Welcome to our forum. If you have any questions or interesting information related to any aspect of the history of the Parish of Grindon in the Tees Valley (including Thorpe Thewles, Wynyard, Grindon & Fulthorpe) please feel free to post an entry in our Forum.
I was interested to read on your site that the old church at Grindon ceased to be used in the mid-1800s.
I suspect that was when it ceased to be used for religious services. An aged aunty tells me that her father had to walk to the old church from Stillington in the early 1890s to attend sunday school. Does anybody know when the old church's doors were finally closed?
The information I have would indicate that no more services were held at Grindon after 1857 although the graveyard continued to be used for family burials for some time after this date. Even by 1834 the condition of the church is reported as being so dilapidated that plans were already in preparation to move the parish church to a new site at Thorpe Thewles.
By the end of the 19th century Grindon is understood to have already been a ruin. This is confirmed by a set of photographs published in 1901 to illustrate the visit to the site by the Society of Antiquities of Newcastle (see below).
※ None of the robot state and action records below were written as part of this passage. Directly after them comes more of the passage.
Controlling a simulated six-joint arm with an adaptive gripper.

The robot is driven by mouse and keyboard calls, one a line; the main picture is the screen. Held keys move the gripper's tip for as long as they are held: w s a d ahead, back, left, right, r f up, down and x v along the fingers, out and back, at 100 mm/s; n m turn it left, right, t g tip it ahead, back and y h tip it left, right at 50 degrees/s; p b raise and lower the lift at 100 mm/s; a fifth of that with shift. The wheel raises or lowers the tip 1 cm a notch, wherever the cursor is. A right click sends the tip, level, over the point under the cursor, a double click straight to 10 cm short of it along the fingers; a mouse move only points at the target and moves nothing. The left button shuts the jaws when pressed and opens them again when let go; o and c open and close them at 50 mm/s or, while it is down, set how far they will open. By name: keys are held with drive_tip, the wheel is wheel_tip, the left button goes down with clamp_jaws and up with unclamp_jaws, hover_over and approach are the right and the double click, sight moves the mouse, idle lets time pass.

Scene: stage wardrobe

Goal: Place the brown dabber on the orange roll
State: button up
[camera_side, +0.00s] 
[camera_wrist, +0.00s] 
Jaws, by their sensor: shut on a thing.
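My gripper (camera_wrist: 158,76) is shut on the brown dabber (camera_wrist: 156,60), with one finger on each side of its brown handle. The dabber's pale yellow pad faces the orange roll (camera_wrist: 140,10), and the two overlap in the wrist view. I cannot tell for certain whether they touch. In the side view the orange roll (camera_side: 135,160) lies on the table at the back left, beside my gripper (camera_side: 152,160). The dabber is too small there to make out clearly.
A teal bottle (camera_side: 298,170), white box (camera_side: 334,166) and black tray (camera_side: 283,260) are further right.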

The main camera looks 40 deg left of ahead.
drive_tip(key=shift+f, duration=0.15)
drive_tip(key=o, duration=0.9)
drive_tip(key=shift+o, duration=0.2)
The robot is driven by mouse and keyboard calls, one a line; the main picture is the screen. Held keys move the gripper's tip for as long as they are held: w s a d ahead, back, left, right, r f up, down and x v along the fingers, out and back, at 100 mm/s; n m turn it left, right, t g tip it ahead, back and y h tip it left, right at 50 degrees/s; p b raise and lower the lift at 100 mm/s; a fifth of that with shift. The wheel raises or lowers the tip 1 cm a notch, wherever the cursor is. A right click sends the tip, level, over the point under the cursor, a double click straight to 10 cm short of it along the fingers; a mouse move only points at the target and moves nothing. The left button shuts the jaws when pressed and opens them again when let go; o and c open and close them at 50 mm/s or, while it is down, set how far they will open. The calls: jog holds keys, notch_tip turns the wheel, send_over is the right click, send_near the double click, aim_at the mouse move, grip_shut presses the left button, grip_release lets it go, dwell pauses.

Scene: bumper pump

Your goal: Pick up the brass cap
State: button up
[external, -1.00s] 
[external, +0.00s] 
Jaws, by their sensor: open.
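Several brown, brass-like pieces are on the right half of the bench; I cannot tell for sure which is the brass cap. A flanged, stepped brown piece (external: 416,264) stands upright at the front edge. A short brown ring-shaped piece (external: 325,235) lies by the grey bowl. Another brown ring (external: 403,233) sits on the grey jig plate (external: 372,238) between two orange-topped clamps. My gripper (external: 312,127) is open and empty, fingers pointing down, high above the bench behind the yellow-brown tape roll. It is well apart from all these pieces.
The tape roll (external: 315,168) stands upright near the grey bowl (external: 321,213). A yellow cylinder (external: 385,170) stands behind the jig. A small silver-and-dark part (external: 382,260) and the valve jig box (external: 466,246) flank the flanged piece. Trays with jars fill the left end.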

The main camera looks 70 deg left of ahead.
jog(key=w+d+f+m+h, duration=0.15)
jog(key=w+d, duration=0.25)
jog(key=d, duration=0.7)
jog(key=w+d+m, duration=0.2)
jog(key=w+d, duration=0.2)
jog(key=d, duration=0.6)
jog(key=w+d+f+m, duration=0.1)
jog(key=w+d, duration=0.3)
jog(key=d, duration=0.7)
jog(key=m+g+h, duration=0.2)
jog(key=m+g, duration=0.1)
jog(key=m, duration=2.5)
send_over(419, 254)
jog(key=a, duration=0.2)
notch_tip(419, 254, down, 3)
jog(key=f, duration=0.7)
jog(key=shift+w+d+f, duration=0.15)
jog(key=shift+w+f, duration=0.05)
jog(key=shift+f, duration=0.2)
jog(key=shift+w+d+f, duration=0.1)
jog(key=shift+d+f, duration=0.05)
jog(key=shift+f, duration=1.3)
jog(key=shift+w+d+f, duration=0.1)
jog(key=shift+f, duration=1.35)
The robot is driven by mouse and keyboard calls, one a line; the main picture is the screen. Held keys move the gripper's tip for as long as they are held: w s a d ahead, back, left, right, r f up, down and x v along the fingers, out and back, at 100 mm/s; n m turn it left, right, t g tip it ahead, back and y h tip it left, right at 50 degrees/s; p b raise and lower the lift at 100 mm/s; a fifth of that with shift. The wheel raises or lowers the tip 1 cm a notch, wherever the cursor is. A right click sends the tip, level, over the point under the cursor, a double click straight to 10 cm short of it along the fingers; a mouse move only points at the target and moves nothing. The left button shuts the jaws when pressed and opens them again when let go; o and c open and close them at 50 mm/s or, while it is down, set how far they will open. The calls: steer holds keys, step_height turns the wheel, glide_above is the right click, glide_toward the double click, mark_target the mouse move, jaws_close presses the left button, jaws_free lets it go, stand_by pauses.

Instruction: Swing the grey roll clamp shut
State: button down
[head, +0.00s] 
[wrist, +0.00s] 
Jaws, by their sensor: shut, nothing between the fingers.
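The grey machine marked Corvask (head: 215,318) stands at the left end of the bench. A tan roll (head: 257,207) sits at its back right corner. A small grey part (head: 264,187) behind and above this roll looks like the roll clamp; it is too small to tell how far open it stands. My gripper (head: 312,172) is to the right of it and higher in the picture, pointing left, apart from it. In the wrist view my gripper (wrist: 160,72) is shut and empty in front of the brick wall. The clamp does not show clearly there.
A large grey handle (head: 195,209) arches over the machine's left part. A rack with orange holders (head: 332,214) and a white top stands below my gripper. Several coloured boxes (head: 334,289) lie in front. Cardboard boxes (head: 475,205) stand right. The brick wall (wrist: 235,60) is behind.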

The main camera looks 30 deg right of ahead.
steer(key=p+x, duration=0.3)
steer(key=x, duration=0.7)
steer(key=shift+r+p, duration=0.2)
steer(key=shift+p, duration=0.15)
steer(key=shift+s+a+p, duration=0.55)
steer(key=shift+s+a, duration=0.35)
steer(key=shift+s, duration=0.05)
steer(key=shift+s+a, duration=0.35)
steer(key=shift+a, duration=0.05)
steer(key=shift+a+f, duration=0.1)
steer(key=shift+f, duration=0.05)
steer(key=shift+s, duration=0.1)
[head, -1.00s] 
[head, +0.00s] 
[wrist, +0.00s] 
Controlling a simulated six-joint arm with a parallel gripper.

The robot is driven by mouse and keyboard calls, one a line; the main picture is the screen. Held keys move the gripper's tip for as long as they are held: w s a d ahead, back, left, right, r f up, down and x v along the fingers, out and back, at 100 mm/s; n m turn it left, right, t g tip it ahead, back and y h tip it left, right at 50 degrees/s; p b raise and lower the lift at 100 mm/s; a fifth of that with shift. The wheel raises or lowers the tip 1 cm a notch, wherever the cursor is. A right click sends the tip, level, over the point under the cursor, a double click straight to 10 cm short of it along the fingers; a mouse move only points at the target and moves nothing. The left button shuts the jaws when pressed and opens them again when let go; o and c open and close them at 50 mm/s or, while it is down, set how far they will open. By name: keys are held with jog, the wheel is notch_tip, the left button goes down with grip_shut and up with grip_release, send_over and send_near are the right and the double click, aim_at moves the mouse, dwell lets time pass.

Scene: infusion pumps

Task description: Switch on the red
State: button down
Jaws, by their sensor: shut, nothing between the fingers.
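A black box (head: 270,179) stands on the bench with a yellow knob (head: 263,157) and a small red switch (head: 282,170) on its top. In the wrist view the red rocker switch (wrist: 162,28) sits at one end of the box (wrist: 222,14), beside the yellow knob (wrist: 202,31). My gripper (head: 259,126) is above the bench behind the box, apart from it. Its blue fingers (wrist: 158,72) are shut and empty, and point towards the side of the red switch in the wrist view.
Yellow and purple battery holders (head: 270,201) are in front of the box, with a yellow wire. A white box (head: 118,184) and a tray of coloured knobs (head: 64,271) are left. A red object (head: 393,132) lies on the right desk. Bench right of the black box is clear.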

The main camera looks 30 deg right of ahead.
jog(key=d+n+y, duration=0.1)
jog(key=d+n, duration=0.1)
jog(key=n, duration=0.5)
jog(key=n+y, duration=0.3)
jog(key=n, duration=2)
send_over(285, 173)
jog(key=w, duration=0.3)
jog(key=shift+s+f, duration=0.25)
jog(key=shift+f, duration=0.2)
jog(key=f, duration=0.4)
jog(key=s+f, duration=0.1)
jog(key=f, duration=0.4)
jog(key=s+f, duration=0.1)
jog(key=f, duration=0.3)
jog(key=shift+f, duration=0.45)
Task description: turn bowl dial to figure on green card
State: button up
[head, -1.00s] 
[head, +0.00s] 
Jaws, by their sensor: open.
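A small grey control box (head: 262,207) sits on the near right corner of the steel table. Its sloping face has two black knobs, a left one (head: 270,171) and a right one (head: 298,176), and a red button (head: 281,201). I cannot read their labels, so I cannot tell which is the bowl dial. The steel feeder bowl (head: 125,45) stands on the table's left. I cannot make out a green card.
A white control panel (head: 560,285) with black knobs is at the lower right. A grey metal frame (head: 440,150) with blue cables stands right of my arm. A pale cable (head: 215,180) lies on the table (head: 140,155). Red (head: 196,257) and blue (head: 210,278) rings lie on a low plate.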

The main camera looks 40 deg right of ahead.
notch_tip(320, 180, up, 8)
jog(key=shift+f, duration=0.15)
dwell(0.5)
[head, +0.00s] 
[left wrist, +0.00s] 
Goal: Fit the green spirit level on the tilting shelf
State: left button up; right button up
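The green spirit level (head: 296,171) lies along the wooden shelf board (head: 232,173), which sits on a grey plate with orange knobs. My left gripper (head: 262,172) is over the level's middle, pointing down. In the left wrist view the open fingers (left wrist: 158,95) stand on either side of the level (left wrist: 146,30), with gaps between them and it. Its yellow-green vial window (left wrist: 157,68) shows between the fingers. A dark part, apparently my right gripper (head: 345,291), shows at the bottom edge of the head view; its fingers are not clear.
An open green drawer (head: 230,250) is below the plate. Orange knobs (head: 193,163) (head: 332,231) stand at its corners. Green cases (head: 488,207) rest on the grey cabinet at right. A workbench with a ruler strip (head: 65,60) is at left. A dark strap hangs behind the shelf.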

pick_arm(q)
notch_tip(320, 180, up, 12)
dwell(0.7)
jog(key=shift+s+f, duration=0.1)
By this date only the basic shell of the church existed. The roof and wall plaster had all disappeared, as had the entire East End wall. The photos of 1901 would even suggest that by then there was grass growing amongst the fallen stonework inside the chancel.
From these photos it would appear that the church must have been in a similar roofless state throughout the 1890s. However, despite this I expect that on a fine Spring or Summers’ morning there would be nothing stopping the ruins of the church being used to hold open air Sunday School classes? Maybe this was what your aunt’s father was doing? From talking to others I understand that by the 1940s the churchyard at Grindon had by then become the venue for at least one local Scout Troop’s Summer camping ground. It must have been a spooky venue for those lads pitching their tents amongst the few gravestones that remained by that date within the churchyard. Better them than me!
All the best
Thanks for the detailed information Mark.
I found my aunty's tale rather strange as by 1890 Stillington had built its own parish church, so why would you make youngsters walk all the way to Grindon?
Possibly your aunt's information was passed down from her farther and was relating to a period quite a bit earlier than the 1890s? If we assume your aunt's father was say 10 when he went to this Sunday School would it be possible to work back from his year of death to estimate an approximate period when he remembers attending Gridon Church?
I have spoken with my elderly aunt again, and her father was born at Stillington in 1884. His tale of going to Grindon Church was when he was 5 or 6 years old, so that dates the story to 1890.
I now have the detail that the vicar who took the Sunday School lesson at Grindon (Rev. Cassidi), also went to the family's home at Stillington for his Sunday dinner, so there was no way that the young boy could duck out of Sunday School.
My aunt admits that it is possible that the Stillington children went to Grindon in the summer months, when the lack of a roof on the old church may not have been a problem. But it still sounds a rather strange place to go for a lesson.
If we are talking about the 1890s the when the vicar was visiting the family for Sunday lunch must have been the Rev. Henry Boddy as William Cassidi died in 1882. If it really was William Cassidi this would push the time frame back to the early 1880s or before.
It’s an interesting story and one worth getting to the bottom of. I don't think this story is any stranger than the one about the scouts camping out in the old churchyard in the 1940s.